Oleh Abdul Wachid B.S.
Setiap penyair, tentu saja, mempunyai pengertian sendiri tentang puisi yang ditulisnya. Dengan demikian, difinisi puisi akan sebanyak jumlah penyair? Memang begitulah. Sama halnya dengan difinisi kebudayaan, difinisi puisi sebanyak orang yang mencoba merumuskannya.
Puisi, ada yang menuliskannya didahului dengan memaknai pengalaman spiritualitas, barulah kemudian mewadahinya melalui bahasa. Namun, adakalanya, penyair memulainya dengan bermain-main bahasa, mengakrabi bahasa, dan dari permainan bahasa itu kemudian dia menemukan makna.
Jalan Spiritual
Pada strategi yang pertama, penyair sepertinya didikte oleh suara ruh, penyair hanya bertugas sebagai pelaksana dari suara ruh.
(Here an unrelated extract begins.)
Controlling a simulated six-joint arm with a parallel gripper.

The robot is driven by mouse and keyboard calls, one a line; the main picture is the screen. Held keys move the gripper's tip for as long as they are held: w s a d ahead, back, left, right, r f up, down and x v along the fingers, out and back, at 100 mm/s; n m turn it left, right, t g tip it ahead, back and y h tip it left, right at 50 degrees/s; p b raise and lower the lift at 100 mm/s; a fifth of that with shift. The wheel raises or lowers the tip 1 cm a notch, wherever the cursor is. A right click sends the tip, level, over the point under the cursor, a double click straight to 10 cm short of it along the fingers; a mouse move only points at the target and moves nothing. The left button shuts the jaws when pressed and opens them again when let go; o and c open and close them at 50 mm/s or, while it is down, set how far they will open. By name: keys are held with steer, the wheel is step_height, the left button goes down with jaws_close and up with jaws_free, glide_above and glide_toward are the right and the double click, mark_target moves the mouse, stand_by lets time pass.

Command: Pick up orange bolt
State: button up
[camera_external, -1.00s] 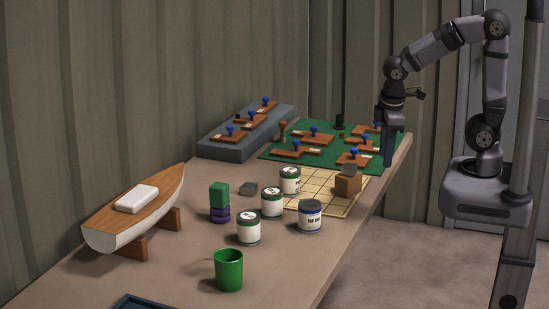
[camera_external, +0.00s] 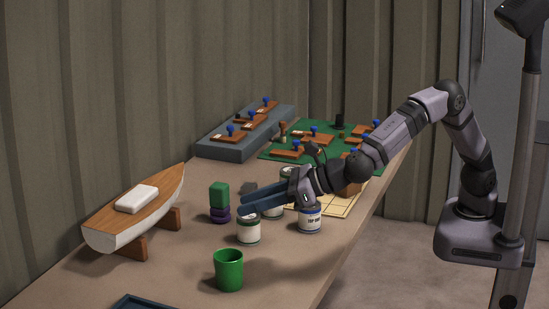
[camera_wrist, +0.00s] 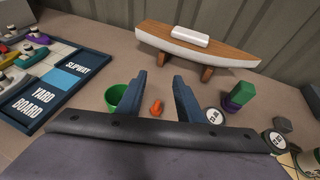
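The orange bolt (camera_wrist: 156,107) lies on the workbench in the wrist view, to the right of the green cup (camera_wrist: 117,97). It shows between the two blue-grey fingers of my gripper (camera_wrist: 159,84), which are apart with nothing held between them. In the external view my gripper (camera_external: 262,201) reaches left above the paint tins, its fingers pointing toward the boat side of the bench. I cannot make out the bolt in the external view. The green cup stands at the front of the bench there (camera_external: 229,270).
Several paint tins (camera_external: 248,230) stand under and beside my gripper. A green block (camera_external: 219,195) sits on purple pieces (camera_external: 220,214). A model boat (camera_external: 120,222) stands on the left. A lettered blue board (camera_wrist: 36,108) lies left in the wrist view. Bench around the cup is clear.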

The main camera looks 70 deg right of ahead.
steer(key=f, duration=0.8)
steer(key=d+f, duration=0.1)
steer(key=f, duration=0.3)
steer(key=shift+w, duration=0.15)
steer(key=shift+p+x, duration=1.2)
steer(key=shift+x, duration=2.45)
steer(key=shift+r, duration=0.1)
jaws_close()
Sementara itu, ruh memerlukan badan yakni bahasa, dan karenanya suara ruh itu meminta bahasa agar dapat meruang dan mewaktu. Dalam keadaan itu, penyair seperti mabuk kata-kata sehingga seringkali puisi secara makna telah utuh jadi: kata-kata mengalir deras di luar perhitungan kesadaran yang coba dibangun oleh penyair. Dalam situasi hanyut begini, puisi telah meng-ada.
Puisi yang dilahirkan dalam situasi demikian, suara ruh, dari pengalaman spiritual penyair, maka bahasa yang terbatas itu tidak cukup untuk mewadahinya, karena itu yang terepresentasi ke dalam bahasa hanya sebagian besar saja. Akan tetapi, selalu ada yang tercecer dari keseluruhan pengalaman spiritual itu. Untuk itu, bahasa puisi menjadi di dalam relasi-relasi analogi, melalui metafora.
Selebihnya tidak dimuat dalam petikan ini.